Dont' be so scared I think they've long found common cause. Though hardcore Klansman fear Nazi youth, they'll tell ye', cause their Daddy fought the Nazis to preserve the country. I also think half the dues for the Klan is being paid for by FBI agents.

There are certainly people keying in on this issue because it gives them a legitimate outlet for their fear and hate, but I don't think it's going to go a long way in making hate cooler.

metirish
Jun 07 2006 01:25 PM

Speaking of hate, Ann Coulter had this to say about the 9/11 widows in her new book and on the Today show...

]

Ann Coulter lambasts some 9/11 widows in new book




THE ASSOCIATED PRESS

June 7, 2006, 10:07 AM EDT


The group of outspoken 9/11 widows who pushed for the commission to investigate the attacks are "self-obsessed" and act "as if the terrorist attacks happened only to them," conservative author Ann Coulter charges in her new book.

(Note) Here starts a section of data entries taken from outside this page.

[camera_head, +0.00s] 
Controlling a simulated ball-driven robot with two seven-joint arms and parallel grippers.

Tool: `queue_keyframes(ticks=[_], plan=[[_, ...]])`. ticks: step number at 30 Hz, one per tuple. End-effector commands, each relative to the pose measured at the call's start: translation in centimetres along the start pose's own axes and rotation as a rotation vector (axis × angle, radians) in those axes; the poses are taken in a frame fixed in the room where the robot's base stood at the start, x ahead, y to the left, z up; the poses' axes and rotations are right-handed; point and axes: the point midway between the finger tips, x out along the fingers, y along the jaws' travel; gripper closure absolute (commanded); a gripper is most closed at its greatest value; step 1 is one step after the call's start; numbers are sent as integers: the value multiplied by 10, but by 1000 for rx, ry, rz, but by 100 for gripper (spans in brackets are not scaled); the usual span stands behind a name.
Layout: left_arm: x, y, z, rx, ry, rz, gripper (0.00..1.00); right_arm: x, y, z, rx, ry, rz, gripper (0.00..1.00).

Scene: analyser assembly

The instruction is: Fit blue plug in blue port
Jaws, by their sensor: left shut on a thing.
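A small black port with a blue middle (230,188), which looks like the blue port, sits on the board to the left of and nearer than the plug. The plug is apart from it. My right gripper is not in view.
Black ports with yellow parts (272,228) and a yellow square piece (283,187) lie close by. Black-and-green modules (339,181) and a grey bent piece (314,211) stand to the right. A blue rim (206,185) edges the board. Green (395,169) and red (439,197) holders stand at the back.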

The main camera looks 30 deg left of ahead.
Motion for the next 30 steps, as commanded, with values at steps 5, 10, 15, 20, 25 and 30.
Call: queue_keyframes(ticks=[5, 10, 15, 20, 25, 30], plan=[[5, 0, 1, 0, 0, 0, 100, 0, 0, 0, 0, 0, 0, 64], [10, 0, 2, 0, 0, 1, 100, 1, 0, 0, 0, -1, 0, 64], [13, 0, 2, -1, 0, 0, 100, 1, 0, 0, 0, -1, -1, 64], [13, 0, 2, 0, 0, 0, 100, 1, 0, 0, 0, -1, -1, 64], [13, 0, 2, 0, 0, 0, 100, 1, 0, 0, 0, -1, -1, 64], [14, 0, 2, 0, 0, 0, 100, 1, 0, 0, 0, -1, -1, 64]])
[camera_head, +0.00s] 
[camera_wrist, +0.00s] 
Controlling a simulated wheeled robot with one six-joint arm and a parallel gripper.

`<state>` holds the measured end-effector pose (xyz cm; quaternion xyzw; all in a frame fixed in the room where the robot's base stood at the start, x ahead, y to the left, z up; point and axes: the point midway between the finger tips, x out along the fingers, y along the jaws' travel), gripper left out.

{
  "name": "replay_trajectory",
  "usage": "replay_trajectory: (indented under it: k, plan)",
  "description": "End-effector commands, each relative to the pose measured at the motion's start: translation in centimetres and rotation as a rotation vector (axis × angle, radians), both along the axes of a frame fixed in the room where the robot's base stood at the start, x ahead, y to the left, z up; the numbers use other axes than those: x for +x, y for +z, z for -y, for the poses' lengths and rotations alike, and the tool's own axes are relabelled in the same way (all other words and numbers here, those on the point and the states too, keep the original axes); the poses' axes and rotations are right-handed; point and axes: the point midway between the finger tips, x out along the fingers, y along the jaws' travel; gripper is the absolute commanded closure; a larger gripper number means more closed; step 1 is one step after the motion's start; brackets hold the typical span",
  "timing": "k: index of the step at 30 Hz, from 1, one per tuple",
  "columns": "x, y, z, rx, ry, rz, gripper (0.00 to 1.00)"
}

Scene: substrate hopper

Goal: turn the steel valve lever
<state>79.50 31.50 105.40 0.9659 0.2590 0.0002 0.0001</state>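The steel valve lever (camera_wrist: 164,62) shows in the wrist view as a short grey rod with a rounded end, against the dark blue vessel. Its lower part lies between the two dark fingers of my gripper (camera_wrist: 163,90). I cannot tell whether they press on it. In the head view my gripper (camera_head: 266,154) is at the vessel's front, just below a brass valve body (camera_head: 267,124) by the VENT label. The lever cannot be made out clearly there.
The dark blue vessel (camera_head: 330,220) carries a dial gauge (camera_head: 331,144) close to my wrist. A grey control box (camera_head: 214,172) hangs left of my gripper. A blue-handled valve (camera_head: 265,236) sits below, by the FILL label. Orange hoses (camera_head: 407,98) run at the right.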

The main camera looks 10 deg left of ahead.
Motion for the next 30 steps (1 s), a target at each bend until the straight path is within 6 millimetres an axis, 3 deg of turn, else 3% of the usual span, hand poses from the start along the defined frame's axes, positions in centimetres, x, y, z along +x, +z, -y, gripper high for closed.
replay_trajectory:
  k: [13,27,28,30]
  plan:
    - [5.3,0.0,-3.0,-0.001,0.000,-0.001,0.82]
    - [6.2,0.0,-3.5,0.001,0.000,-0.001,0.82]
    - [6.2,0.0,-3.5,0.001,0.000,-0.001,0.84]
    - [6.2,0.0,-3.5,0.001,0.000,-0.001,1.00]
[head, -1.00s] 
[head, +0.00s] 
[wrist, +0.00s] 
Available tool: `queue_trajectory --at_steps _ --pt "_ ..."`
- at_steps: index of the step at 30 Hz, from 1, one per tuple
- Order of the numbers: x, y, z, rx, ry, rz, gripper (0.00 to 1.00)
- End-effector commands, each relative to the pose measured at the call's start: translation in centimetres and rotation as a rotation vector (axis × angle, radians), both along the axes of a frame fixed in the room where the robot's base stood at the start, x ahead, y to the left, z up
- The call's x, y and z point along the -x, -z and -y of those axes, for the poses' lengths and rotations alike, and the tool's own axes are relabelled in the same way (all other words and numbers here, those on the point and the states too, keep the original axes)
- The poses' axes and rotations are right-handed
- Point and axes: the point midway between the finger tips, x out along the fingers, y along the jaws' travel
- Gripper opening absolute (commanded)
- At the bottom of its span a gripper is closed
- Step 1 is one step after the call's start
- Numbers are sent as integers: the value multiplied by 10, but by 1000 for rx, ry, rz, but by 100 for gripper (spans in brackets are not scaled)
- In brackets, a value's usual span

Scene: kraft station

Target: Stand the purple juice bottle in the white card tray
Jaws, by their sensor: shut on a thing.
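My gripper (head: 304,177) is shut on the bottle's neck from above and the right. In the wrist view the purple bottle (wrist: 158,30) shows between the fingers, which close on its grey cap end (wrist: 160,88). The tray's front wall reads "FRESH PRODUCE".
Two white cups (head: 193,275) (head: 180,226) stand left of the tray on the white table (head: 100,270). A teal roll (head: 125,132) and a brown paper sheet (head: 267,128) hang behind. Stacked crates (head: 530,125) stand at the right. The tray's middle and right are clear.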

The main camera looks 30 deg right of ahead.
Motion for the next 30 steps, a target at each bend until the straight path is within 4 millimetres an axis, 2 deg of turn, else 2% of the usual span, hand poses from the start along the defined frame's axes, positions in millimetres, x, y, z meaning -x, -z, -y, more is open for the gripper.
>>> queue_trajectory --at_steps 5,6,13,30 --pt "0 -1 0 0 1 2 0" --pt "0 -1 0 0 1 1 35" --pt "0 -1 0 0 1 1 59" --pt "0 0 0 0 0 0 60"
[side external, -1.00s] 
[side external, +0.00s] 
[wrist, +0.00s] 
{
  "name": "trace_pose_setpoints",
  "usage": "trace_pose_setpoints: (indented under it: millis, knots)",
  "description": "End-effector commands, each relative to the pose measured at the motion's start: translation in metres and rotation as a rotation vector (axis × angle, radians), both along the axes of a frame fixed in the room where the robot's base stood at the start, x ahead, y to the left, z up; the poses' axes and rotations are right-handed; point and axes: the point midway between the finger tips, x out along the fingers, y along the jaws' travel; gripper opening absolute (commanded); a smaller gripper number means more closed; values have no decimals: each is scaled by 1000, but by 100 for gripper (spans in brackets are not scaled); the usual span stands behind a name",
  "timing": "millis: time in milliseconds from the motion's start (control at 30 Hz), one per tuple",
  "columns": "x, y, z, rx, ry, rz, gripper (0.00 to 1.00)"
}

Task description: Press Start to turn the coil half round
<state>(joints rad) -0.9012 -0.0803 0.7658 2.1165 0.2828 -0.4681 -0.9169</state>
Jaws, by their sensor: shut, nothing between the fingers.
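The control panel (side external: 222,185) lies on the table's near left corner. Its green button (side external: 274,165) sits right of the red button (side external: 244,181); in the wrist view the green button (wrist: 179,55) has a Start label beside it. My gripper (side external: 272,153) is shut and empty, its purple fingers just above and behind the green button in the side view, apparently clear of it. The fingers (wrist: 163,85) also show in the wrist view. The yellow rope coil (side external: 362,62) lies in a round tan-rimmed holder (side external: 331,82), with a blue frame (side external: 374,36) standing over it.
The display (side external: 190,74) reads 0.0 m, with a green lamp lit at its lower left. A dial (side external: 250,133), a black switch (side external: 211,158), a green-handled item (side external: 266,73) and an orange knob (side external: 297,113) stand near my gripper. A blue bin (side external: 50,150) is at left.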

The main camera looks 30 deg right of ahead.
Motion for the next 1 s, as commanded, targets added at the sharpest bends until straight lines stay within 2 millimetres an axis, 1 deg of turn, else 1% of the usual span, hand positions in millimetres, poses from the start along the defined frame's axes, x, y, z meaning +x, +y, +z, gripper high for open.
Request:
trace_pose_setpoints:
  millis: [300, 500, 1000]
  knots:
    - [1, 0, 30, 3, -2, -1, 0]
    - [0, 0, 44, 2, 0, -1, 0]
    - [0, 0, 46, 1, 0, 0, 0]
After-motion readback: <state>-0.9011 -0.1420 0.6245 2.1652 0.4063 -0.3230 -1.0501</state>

Coulter appeared on NBC's "Today" show on Tuesday, marking the release of "Godless: The Church of Liberalism," and reiterated her stance, saying the women used their grief "to make a political point." In her book, Coulter said, "I've never seen people enjoying their husbands' deaths so much." The women are Kristen Breitweiser, Lorie Van Auken, Mindy Kleinberg and Patty Casazza of New Jersey.

Coulter refers to them as the "Witches of East Brunswick," the New Jersey town where two of them live.

"Having my husband burn alive in a building brought me no joy," Van Auken told the Daily News in Wednesday's editions in response to Coulter.

"She sounds like a very disturbed, unraveled person," Breitweiser said.



I'd start a new thread but I just don't think she is worth it.

Yancy Street Gang
Jun 07 2006 01:28 PM

I don't know why people pay attention to the antics of Ann Coulter.

Or Anna Benson. Or Madonna.

Edgy DC
Jun 07 2006 01:38 PM

Reason 719 to take a pass on the Today show.